(Robot tool calls)

+--

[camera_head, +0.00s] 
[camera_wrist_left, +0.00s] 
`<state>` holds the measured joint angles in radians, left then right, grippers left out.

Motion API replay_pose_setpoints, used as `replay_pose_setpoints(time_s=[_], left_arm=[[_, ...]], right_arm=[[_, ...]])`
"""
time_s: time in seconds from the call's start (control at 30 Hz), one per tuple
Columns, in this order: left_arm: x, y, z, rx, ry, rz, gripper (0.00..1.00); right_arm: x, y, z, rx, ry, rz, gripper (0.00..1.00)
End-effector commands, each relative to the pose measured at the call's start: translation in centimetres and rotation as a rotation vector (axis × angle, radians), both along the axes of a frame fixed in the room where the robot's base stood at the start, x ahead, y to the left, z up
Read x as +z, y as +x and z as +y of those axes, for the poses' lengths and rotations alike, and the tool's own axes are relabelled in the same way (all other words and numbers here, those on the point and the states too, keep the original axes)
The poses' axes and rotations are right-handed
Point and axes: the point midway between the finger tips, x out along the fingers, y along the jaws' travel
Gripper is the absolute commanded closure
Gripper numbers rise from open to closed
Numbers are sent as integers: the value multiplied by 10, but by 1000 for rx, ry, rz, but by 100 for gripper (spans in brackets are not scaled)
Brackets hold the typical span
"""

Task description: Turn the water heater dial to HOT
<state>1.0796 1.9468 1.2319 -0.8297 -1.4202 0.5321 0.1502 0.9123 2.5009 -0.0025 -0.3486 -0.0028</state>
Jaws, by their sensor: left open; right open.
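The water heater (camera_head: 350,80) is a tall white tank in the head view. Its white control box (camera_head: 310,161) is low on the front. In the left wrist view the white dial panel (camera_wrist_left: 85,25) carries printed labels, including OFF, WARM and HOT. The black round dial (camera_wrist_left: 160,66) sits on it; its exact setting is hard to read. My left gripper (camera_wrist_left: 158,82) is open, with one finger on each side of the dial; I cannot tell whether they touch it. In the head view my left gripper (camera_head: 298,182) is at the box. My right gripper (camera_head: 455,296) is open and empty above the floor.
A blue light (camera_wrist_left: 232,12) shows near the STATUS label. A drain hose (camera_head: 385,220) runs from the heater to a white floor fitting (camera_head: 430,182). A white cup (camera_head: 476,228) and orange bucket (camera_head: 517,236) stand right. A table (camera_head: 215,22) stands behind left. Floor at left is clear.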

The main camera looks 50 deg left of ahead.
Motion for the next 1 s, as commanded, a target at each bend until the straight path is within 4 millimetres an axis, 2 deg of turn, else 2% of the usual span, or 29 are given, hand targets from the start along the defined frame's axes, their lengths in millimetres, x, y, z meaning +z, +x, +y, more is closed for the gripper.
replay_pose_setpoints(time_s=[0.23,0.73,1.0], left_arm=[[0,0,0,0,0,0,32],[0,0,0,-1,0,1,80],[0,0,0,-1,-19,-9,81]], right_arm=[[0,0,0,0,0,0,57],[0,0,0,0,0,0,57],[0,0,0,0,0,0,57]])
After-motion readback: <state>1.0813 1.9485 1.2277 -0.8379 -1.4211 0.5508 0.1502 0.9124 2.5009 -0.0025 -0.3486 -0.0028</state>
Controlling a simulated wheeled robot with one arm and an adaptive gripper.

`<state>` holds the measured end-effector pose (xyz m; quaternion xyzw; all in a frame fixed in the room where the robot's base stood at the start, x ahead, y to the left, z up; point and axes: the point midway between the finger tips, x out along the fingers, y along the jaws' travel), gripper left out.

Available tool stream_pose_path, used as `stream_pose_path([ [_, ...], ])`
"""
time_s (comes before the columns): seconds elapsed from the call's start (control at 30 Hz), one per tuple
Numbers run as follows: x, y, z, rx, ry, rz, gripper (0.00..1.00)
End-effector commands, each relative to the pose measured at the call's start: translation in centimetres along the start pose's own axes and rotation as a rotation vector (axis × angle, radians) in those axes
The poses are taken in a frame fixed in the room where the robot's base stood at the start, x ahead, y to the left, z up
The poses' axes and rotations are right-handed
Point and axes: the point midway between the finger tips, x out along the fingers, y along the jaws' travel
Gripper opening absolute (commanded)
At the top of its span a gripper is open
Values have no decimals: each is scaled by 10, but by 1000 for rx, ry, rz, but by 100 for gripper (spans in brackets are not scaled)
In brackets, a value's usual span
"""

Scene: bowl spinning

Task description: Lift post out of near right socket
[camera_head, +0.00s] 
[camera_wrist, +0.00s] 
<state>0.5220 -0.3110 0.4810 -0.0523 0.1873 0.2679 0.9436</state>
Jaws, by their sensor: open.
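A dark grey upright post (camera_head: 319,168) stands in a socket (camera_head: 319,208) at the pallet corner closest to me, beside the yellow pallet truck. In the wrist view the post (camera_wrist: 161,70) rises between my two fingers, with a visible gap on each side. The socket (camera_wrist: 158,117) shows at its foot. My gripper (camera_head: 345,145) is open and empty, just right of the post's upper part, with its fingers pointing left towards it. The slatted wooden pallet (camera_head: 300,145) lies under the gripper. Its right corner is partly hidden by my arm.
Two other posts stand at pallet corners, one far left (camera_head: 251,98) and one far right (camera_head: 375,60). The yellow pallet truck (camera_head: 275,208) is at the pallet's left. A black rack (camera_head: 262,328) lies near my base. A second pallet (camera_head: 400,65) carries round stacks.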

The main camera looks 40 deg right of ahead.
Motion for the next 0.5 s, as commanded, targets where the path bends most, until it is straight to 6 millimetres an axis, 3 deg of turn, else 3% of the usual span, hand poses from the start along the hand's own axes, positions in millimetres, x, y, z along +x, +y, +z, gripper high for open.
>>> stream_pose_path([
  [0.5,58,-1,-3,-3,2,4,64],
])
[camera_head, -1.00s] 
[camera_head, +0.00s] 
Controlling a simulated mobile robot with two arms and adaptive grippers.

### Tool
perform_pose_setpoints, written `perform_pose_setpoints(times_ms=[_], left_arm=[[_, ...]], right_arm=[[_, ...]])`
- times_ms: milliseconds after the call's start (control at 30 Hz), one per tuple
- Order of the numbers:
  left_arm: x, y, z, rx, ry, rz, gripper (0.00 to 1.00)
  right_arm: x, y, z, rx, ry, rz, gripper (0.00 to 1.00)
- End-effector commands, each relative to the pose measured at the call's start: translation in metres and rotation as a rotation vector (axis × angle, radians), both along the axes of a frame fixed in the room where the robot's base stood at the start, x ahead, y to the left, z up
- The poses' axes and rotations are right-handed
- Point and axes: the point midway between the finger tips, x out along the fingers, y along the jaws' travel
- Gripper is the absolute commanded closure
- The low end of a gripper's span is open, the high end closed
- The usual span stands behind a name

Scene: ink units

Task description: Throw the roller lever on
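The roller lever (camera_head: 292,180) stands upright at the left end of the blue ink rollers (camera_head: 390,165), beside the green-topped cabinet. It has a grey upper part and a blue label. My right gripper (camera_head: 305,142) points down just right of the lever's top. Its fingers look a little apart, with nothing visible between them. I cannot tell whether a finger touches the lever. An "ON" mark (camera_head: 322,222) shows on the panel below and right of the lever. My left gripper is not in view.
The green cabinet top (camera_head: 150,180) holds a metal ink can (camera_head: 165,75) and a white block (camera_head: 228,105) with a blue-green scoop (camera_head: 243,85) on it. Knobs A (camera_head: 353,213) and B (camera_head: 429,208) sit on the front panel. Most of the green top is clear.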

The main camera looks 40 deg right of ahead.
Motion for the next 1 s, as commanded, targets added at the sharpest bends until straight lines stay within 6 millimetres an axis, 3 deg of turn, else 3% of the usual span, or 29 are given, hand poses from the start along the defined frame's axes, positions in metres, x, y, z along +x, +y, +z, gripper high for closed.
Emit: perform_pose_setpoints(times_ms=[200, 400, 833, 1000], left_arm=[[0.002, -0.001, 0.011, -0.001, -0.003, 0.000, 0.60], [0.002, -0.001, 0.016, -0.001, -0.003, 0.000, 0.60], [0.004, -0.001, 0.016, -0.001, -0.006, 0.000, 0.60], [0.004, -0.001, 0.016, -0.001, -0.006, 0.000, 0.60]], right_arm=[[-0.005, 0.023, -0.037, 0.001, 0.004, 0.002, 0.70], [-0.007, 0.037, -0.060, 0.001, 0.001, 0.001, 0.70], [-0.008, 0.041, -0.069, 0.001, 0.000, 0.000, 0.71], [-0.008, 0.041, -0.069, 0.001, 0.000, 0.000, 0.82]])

+--

Brief: Ascertain the number of lines in the entries that include the word "radians", and report only that number.

Exercise response: 4